I have had a few setbacks over the holidays. I was set to spend new years with some friends at a cabin in TN and as i was preparing the kids for their weeks visit with mom, she informed me that she had no money to feed them for the week.

I made the error of giving her money!!!!! my mistake, but i had plans and i wanted to keep them. She asked me a million questions and i kept the answers simple and vague. she didnt like that at all.

She called me while i was away on new years eve to say she had no way to get the kids to my moms for their party unless OM drove them. We had a big fight, i arranged for my mom to go and pick them up.

Then at midnight i get a text saying "Happy New Years xoxoxo".

Women are so dam hard to figure out. What i have started to understand is that the relationship with OM is not a long term one. He lets her live at his house, he brings home dinner everynight and supplies her with smokes, pot and beer. He doesnt give her any money, not even bus fare, but he does pick her up and drop her off when she needs to get somewhere. He doesnt fight with her and they dont talk much about anything serious.

What hit me this last week was, she talks about everything serious with me, she picks her arguements with me. That is a big one, as we used to just play argue about stupid stuff to build a tension and relieve it in the bedroom. So he is fun, and i get all the crap.

What I also noticed, was that if i dont cave into her or do what she wants, she throughs him in my face and if she gets really mad will say shes never coming home.

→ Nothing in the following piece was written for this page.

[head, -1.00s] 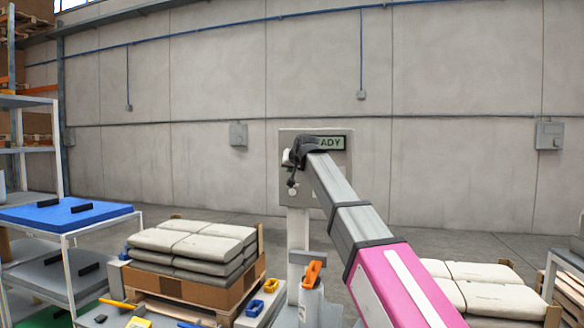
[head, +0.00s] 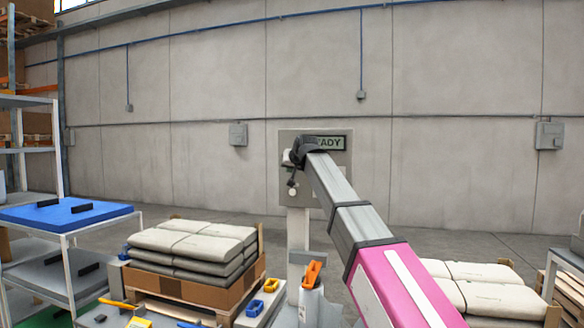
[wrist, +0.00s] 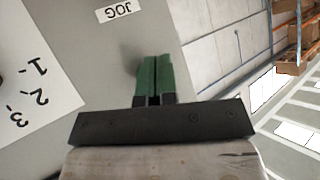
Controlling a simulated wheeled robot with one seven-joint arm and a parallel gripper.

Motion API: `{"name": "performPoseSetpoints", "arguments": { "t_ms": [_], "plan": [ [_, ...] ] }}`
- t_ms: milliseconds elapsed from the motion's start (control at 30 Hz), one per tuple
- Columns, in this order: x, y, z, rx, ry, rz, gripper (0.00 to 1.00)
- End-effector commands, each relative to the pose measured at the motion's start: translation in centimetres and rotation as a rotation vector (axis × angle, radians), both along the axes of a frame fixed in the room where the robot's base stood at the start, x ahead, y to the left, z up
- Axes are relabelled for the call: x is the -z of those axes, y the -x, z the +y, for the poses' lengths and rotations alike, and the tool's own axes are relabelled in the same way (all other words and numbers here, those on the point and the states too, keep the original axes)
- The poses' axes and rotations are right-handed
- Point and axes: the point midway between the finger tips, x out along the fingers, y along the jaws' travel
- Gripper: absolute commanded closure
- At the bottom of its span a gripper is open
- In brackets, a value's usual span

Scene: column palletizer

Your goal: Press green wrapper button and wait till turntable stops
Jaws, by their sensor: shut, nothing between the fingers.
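The grey control panel (head: 314,185) stands on a white post in the middle of the head view. Its display (head: 331,143) reads "ADY", with the left part hidden by my arm. My gripper (head: 292,160) is at the panel's left side. In the wrist view its two green fingers (wrist: 154,78) are together, empty, and point at the grey panel face (wrist: 95,60). A dark blurred shadow lies on the panel near the fingertips. A "JOG" label (wrist: 119,11) shows upside down above them. No green button can be made out; contact is unclear. I cannot identify a turntable.
A pallet (head: 225,312) with stacked grey bags (head: 190,248) stands left of the post. More bags (head: 490,290) lie on the right. A shelf with a blue board (head: 65,214) is at the left. A numbered sheet (wrist: 35,85) is on the panel.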

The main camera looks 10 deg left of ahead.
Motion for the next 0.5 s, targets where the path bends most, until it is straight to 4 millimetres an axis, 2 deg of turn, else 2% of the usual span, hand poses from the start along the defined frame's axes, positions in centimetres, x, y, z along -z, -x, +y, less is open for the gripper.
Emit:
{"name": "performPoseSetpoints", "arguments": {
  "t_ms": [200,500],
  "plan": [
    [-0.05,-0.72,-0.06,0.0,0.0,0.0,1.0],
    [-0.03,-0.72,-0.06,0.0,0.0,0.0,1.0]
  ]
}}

So I am going to stay strong now. I am not caving into her demands. She has her set times with the kids. I am stressing the importance of keeping the kids on a schedule. My youngest son didnt want to spend the week with her and actually went to grandmas, so I have told her that I am not forcing the kids to do anything, i am going to give them a little freedom on the visits and them going or staying etc.

Here comes the tricky part. The kids have all met the OM and we discuss him openly at Family C. So she keeps throughing him into my face when I dont drive the kids or pick them up when her friend cant do it. I told her she can no longer rely on me for pick up and drop off. If she cant get them home after her visit then she cant pick them up. If she says the OM will drive them, then I am going to bite my tongue and not force her to keep OM away from them.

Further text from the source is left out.